Problem: State how many lines of the records contain the string "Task", and give no other information.

The records:
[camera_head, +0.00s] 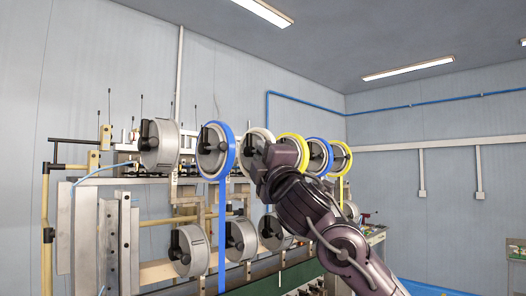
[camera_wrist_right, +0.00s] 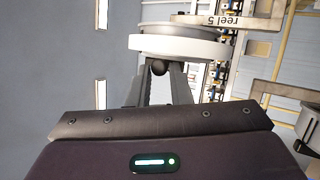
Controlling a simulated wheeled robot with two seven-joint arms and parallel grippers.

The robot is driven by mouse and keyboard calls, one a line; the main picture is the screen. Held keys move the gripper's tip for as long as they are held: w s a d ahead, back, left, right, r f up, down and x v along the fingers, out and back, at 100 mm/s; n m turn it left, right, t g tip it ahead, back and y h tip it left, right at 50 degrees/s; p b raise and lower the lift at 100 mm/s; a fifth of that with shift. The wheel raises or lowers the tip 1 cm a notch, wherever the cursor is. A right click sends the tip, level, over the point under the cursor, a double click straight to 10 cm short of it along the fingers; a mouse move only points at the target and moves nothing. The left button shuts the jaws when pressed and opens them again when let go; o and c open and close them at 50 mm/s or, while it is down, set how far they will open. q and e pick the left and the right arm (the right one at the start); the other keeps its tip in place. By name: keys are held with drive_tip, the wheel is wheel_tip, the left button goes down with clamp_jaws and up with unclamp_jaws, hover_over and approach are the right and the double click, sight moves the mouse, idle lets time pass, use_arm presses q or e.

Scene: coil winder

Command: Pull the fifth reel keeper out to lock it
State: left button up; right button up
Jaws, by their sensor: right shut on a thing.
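The fifth reel (camera_wrist_right: 180,45) has a white rim and fills the top middle of the right wrist view. Beside it is a plate lettered "reel 5" (camera_wrist_right: 222,21). In the head view the white-rimmed reel (camera_head: 248,147) hangs in the upper row, partly hidden by my right gripper (camera_head: 268,160). In the wrist view, the two fingers of my right gripper (camera_wrist_right: 158,75) are shut on the dark round end of the reel keeper (camera_wrist_right: 158,68), in front of the reel's face. The rest of the keeper is hidden. My left gripper is not in view.
A grey reel (camera_head: 166,146) and a blue-rimmed reel (camera_head: 228,152) hang to the left in the upper row. Yellow-rimmed (camera_head: 304,148) and blue-rimmed reels are close on the right. Lower grey reels (camera_head: 196,250) sit beneath. A blue strip (camera_head: 222,235) hangs down.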

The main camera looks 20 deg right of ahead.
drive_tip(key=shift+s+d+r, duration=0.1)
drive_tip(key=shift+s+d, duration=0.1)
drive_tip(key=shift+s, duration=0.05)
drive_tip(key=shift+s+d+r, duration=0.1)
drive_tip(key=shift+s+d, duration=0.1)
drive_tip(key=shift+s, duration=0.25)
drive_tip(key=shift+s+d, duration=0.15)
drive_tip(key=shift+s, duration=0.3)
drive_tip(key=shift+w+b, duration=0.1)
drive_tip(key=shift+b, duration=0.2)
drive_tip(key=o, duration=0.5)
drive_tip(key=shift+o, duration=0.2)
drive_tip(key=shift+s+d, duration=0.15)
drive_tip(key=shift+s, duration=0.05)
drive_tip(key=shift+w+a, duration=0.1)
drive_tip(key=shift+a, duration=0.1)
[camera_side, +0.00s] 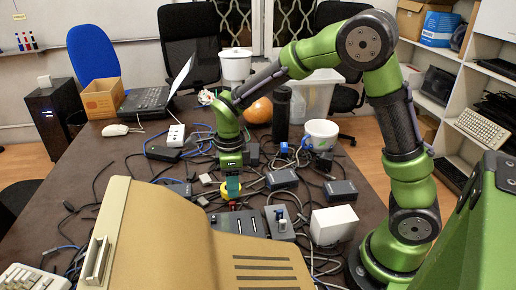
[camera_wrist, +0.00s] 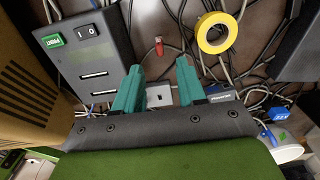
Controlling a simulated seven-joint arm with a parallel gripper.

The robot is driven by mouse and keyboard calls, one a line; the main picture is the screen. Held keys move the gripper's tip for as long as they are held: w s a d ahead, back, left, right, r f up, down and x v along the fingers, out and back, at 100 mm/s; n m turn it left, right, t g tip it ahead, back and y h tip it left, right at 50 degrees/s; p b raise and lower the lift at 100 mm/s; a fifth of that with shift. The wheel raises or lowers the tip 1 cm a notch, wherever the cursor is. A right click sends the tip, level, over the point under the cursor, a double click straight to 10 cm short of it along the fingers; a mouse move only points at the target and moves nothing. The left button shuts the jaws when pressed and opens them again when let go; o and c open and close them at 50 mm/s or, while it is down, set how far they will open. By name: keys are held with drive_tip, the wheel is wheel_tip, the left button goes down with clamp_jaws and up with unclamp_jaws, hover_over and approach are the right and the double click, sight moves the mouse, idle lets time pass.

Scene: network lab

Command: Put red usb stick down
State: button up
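The red usb stick (camera_wrist: 159,46) is a small red piece with a lighter end. In the wrist view it lies among cables on the dark table, just beyond my fingertips and in line with the gap between them. My gripper (camera_wrist: 158,68) has two teal fingers spread apart with nothing held between them. In the side view my gripper (camera_side: 232,187) points down low over the middle of the table, beside the yellow tape roll.
A yellow tape roll (camera_wrist: 217,33) lies right of the stick. A grey box with switch and slots (camera_wrist: 90,55) stands at left. Cables, small adapters and a white box (camera_side: 333,224) crowd the table. A beige computer case (camera_side: 165,235) fills the front; the table's far left is clearer.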

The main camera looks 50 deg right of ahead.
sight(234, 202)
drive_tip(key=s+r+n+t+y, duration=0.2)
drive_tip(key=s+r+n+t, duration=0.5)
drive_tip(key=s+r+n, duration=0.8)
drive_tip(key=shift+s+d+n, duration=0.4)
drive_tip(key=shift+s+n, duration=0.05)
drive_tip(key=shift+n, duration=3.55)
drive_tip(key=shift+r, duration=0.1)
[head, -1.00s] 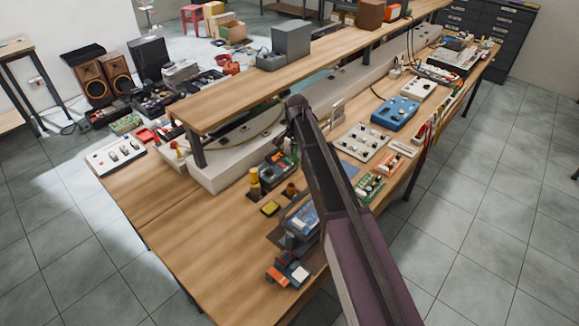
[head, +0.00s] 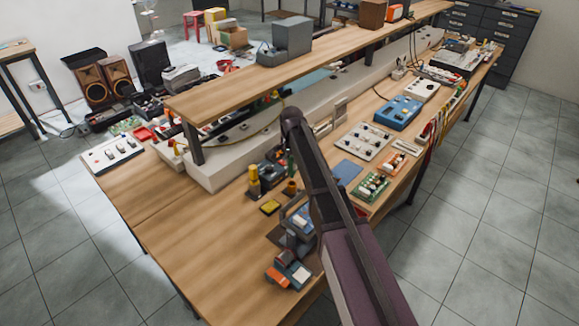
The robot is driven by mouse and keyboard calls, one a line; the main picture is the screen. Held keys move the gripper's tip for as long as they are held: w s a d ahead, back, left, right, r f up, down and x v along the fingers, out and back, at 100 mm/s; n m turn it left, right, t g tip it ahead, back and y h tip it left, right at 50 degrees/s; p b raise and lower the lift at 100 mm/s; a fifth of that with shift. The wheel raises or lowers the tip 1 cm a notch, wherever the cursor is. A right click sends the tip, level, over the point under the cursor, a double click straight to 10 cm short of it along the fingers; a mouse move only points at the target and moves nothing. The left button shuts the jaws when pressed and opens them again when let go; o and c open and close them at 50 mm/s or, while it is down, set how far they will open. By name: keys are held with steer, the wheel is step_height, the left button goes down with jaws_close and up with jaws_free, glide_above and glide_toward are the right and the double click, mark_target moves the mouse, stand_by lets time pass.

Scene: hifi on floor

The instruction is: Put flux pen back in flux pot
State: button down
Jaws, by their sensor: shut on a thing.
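My arm runs from the bottom right up to a dark elbow over the bench (head: 180,248), and its far links are hidden behind it.
A yellow pad (head: 270,207), a blue-faced device (head: 301,216) and an orange-and-white item (head: 292,275) lie near my arm. Boards and a blue box (head: 397,112) fill the right side. A raised shelf (head: 225,92) overhangs the back. The front-left bench top is clear.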

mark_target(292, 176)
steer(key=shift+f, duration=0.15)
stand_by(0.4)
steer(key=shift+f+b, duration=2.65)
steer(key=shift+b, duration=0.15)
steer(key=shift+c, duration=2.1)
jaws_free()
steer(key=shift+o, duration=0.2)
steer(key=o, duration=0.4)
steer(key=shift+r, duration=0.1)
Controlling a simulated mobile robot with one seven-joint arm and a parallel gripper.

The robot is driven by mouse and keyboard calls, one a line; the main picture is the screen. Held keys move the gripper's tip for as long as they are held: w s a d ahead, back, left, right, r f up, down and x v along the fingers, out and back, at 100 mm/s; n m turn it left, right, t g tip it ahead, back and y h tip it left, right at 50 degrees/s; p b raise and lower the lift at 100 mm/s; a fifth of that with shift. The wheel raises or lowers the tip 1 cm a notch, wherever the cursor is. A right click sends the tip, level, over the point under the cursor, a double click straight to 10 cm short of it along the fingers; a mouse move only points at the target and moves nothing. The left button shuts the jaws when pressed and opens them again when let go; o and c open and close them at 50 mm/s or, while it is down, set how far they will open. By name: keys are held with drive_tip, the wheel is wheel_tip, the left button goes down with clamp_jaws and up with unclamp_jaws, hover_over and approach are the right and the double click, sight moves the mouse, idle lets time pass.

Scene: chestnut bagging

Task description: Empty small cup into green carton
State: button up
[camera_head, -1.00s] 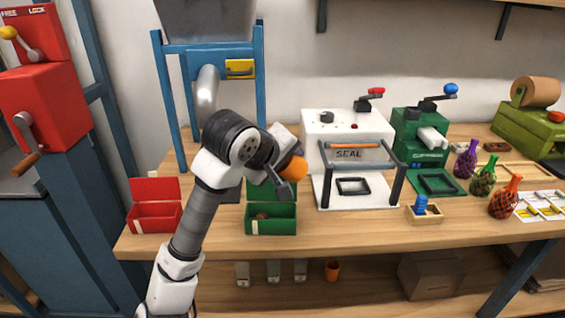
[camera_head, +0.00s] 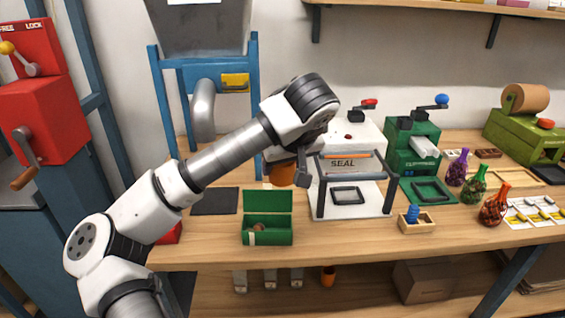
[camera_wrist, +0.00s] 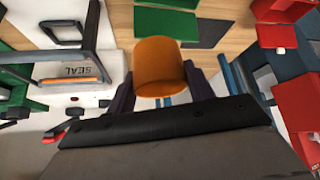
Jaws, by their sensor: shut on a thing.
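The orange small cup (camera_head: 281,174) is held by my gripper (camera_head: 292,172) above the bench, behind and above the right side of the green carton (camera_head: 267,238). The cup looks roughly upright in the head view. In the wrist view the cup (camera_wrist: 160,66) sits between the two dark fingers of my gripper (camera_wrist: 160,85); its inside cannot be made out. The carton stands open at the bench front with its lid raised. Something brown, like chestnuts, lies inside it. Green carton surfaces (camera_wrist: 166,22) show at the top of the wrist view.
The white sealer (camera_head: 345,165) stands close to the right of the cup. A red carton (camera_head: 168,234) is mostly hidden behind my arm at left. A dark mat (camera_head: 214,201) lies left of the green carton. A small wooden tray (camera_head: 417,226) and filled net bags (camera_head: 494,207) stand at right.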

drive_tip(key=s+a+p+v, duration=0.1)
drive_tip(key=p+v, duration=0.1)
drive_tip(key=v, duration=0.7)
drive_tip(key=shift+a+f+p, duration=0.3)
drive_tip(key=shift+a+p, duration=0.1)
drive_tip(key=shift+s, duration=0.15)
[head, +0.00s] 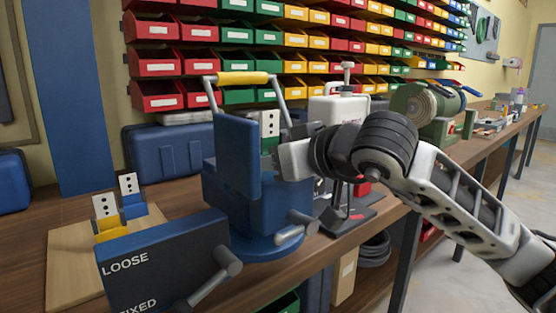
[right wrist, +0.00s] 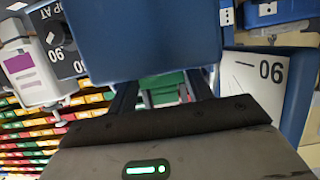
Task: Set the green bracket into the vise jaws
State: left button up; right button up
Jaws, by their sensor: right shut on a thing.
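The green bracket (head: 268,145), with a pale upright plate that has dark holes, is partly hidden behind the tall blue jaw plate of the vise (head: 237,157). My right gripper (head: 279,150) is shut on the bracket, close beside the vise jaws. In the right wrist view, green of the bracket (right wrist: 168,86) shows between the fingers of my right gripper (right wrist: 163,97), and the blue vise jaw (right wrist: 140,40) covers much of it. I cannot tell whether the bracket touches the jaws. My left gripper is not in view.
A yellow bracket (head: 110,230) and a blue bracket (head: 133,208) stand on a wooden board (head: 65,262) at left. A white-headed machine (head: 337,108) and a grinder (head: 432,105) stand behind my right arm.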

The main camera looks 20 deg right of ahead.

Result of this exercise: 2